— start of Dataset —
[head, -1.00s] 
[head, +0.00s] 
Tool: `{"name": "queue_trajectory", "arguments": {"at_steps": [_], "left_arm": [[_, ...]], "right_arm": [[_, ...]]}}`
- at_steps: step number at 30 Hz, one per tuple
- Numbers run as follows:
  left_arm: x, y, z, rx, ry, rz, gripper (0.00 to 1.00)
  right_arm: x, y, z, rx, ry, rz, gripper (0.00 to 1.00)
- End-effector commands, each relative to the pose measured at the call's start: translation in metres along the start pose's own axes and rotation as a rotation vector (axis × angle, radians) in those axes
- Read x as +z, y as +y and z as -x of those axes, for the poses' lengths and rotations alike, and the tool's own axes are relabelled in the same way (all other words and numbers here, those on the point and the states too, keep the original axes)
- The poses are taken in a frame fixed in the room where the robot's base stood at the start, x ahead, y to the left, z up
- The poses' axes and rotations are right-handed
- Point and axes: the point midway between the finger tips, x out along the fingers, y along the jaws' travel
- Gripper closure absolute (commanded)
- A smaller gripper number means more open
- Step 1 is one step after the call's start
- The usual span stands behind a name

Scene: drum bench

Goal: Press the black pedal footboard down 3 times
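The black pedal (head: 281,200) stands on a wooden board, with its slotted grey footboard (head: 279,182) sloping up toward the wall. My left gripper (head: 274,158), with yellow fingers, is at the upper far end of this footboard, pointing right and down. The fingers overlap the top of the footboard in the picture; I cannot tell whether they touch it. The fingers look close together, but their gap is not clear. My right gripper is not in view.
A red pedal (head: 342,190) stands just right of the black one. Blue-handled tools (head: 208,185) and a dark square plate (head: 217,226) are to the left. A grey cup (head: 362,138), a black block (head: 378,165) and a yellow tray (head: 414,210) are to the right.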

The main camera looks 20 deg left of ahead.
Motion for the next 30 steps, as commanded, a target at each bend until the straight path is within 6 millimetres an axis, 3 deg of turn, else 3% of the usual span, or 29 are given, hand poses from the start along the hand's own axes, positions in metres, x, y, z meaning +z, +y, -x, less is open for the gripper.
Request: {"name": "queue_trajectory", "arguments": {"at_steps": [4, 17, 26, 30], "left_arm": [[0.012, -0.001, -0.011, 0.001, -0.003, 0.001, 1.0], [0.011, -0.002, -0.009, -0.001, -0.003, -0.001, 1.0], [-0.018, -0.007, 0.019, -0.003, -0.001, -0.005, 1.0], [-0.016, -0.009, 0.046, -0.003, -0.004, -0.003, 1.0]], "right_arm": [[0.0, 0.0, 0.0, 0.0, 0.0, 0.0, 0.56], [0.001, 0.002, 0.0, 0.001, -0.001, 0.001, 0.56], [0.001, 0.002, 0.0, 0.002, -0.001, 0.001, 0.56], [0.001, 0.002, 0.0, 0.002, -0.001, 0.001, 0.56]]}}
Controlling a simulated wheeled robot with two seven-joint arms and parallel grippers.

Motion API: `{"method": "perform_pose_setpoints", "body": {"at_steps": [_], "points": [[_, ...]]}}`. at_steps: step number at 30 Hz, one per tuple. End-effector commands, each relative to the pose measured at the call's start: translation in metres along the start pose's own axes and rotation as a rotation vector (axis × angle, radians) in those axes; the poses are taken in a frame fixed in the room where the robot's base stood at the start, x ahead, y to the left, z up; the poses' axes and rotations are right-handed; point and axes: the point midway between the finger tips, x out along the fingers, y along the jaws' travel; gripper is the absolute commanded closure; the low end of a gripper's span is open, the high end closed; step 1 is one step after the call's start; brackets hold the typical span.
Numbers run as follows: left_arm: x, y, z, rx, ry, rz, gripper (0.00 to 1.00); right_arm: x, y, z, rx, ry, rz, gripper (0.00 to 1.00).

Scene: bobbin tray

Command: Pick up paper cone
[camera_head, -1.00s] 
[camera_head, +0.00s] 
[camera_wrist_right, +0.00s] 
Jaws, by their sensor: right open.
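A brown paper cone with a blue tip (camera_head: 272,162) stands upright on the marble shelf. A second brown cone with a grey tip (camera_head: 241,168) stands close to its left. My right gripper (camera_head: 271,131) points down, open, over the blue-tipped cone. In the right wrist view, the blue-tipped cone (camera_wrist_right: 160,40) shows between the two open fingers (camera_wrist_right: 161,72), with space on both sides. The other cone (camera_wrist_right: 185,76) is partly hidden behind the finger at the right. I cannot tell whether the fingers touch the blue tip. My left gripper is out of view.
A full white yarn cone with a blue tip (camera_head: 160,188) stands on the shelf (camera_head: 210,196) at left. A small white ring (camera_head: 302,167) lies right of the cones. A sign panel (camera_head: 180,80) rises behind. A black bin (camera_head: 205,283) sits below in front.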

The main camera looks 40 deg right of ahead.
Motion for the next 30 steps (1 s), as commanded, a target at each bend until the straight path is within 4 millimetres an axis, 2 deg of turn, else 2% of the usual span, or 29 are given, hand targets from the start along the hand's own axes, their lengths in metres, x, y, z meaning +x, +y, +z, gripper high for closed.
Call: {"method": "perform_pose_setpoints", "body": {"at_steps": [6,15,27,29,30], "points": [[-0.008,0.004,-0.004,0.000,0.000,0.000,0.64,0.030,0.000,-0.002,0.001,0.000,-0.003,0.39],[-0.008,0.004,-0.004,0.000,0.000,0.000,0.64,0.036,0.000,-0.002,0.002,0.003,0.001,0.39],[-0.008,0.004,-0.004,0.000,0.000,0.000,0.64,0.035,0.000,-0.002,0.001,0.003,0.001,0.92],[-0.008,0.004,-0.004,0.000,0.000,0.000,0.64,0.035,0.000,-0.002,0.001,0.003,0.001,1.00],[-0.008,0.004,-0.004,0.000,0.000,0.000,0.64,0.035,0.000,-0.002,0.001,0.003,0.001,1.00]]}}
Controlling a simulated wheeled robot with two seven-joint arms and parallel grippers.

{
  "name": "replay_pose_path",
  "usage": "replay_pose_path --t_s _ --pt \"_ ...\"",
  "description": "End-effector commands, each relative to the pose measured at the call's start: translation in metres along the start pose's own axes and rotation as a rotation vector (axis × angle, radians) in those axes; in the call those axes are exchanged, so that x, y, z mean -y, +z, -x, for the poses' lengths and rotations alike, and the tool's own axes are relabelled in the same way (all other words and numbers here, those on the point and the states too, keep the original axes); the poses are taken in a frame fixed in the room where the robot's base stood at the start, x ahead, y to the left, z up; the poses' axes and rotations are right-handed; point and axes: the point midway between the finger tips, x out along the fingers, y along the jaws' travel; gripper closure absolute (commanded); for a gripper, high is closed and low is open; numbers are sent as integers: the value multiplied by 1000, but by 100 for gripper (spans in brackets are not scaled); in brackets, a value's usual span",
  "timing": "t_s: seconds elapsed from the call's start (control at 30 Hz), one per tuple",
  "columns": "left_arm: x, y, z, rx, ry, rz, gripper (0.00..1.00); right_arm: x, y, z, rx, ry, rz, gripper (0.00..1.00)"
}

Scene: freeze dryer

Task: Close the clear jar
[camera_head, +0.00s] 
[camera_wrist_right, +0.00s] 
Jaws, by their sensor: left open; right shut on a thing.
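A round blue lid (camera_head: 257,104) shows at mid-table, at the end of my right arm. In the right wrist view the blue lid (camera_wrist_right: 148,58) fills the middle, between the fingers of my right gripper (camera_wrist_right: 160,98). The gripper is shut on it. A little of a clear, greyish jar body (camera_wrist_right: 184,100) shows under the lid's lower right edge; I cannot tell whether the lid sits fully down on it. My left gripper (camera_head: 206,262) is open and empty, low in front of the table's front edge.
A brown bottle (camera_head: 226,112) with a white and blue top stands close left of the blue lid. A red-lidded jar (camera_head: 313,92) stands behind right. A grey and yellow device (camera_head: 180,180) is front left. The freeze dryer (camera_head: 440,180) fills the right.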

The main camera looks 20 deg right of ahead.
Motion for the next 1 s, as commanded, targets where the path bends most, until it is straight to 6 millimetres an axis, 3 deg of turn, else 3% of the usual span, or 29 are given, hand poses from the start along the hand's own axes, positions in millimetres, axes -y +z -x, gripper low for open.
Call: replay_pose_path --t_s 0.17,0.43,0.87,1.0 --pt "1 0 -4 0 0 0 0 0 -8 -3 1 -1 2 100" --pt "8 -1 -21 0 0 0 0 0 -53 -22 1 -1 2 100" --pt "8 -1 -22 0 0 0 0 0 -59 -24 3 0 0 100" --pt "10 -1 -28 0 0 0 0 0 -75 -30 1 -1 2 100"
— end of Dataset —
## Exercise directions
Look above and repeat, character for character, the lines from the first one to the line with "- A smaller gripper number means more open", counting both.

## Task response
[head, -1.00s] 
[head, +0.00s] 
Tool: `{"name": "queue_trajectory", "arguments": {"at_steps": [_], "left_arm": [[_, ...]], "right_arm": [[_, ...]]}}`
- at_steps: step number at 30 Hz, one per tuple
- Numbers run as follows:
  left_arm: x, y, z, rx, ry, rz, gripper (0.00 to 1.00)
  right_arm: x, y, z, rx, ry, rz, gripper (0.00 to 1.00)
- End-effector commands, each relative to the pose measured at the call's start: translation in metres along the start pose's own axes and rotation as a rotation vector (axis × angle, radians) in those axes
- Read x as +z, y as +y and z as -x of those axes, for the poses' lengths and rotations alike, and the tool's own axes are relabelled in the same way (all other words and numbers here, those on the point and the states too, keep the original axes)
- The poses are taken in a frame fixed in the room where the robot's base stood at the start, x ahead, y to the left, z up
- The poses' axes and rotations are right-handed
- Point and axes: the point midway between the finger tips, x out along the fingers, y along the jaws' travel
- Gripper closure absolute (commanded)
- A smaller gripper number means more open

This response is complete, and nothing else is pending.